YOUR OBJECTIVE –
Select and reproduce each line of the listing below that bears the string "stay".

# START OF ROWS

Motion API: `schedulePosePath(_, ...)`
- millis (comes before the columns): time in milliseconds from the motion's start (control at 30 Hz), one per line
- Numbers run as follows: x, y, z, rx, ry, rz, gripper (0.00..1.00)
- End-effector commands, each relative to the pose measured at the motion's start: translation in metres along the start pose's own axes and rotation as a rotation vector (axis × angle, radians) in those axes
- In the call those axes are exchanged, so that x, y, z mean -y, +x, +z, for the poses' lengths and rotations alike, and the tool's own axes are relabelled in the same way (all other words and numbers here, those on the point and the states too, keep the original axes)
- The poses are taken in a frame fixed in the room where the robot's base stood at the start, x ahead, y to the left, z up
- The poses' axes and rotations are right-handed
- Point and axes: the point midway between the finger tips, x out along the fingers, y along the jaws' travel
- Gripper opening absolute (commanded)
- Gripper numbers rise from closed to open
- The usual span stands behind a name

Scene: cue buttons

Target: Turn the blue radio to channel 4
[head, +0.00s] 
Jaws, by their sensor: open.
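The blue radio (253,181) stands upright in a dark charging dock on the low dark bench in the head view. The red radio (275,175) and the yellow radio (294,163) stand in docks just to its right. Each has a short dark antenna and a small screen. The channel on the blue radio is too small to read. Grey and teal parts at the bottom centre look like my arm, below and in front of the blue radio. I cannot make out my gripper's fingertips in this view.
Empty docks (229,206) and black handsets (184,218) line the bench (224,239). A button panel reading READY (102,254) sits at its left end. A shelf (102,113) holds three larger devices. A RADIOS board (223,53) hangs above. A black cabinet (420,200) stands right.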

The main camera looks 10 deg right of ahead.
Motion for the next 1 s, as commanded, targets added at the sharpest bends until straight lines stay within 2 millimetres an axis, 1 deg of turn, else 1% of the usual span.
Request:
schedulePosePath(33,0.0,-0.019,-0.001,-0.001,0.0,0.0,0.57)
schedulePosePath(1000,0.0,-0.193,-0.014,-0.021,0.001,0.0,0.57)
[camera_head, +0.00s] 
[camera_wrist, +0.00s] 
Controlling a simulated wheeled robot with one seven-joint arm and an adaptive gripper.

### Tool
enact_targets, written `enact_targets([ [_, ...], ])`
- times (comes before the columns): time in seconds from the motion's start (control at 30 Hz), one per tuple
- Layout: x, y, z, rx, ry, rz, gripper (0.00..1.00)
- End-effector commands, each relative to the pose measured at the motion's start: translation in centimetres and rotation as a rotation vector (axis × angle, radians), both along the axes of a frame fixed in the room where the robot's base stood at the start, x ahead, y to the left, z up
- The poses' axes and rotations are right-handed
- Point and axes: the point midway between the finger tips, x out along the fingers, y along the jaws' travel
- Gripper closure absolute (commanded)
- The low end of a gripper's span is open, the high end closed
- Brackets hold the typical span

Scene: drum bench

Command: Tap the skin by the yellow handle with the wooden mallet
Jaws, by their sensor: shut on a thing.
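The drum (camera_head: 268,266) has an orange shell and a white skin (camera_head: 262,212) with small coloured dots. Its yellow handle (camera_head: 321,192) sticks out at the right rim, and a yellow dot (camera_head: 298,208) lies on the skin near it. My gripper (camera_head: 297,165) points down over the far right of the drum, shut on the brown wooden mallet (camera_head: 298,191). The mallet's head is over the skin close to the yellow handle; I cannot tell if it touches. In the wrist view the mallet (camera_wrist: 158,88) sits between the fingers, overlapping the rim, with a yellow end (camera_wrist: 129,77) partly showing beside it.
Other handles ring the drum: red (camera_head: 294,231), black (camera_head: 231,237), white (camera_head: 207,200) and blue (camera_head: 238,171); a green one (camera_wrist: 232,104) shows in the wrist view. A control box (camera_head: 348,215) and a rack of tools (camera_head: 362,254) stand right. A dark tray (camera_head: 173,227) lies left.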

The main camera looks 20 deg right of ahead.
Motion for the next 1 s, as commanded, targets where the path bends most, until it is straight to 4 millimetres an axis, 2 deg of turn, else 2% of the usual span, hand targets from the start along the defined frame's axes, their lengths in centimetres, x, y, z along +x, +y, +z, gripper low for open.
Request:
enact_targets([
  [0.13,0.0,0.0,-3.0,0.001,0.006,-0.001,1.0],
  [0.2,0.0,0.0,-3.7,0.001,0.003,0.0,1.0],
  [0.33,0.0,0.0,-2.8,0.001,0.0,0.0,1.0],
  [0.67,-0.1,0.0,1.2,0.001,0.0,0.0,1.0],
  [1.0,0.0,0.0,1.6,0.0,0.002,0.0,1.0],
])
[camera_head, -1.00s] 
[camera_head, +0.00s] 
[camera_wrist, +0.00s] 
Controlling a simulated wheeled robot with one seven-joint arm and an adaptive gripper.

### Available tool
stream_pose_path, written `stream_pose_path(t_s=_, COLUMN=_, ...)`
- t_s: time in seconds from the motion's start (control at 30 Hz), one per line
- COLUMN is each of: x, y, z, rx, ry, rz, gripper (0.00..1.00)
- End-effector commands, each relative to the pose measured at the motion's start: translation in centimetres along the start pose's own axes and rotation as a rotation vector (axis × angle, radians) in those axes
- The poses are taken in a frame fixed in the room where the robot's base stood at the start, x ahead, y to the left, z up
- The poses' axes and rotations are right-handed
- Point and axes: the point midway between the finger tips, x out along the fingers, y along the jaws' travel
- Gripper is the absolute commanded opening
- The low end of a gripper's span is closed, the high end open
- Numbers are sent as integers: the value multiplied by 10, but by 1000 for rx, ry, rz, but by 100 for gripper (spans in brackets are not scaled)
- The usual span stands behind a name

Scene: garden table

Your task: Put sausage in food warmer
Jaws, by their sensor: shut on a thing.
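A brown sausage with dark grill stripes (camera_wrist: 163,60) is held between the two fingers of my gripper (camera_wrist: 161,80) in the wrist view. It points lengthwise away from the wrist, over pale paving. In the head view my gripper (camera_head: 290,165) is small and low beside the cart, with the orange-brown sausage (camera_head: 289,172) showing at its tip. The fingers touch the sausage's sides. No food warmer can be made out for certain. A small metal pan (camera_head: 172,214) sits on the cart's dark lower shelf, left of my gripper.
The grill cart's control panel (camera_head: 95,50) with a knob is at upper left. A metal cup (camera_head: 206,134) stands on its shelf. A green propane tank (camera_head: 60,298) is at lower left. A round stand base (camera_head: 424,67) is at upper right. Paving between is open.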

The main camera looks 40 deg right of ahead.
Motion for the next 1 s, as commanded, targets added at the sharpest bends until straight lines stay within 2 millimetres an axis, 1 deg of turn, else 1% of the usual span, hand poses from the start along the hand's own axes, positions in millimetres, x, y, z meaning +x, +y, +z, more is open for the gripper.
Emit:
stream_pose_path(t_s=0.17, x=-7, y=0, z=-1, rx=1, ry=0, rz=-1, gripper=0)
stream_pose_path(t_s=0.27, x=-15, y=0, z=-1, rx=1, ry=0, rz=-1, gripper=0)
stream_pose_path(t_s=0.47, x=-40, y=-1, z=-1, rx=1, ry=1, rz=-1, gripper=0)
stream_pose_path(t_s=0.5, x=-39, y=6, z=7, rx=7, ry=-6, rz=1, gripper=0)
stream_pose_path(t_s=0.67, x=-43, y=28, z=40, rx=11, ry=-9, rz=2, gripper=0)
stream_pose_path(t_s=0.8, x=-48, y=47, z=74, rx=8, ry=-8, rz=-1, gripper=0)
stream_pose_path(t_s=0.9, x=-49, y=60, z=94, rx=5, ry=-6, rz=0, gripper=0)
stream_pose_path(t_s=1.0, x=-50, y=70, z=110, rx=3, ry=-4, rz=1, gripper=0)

# END OF ROWS

EXERCISE SOLUTION –
Motion for the next 1 s, as commanded, targets added at the sharpest bends until straight lines stay within 2 millimetres an axis, 1 deg of turn, else 1% of the usual span.
Motion for the next 1 s, as commanded, targets added at the sharpest bends until straight lines stay within 2 millimetres an axis, 1 deg of turn, else 1% of the usual span, hand poses from the start along the hand's own axes, positions in millimetres, x, y, z meaning +x, +y, +z, more is open for the gripper.

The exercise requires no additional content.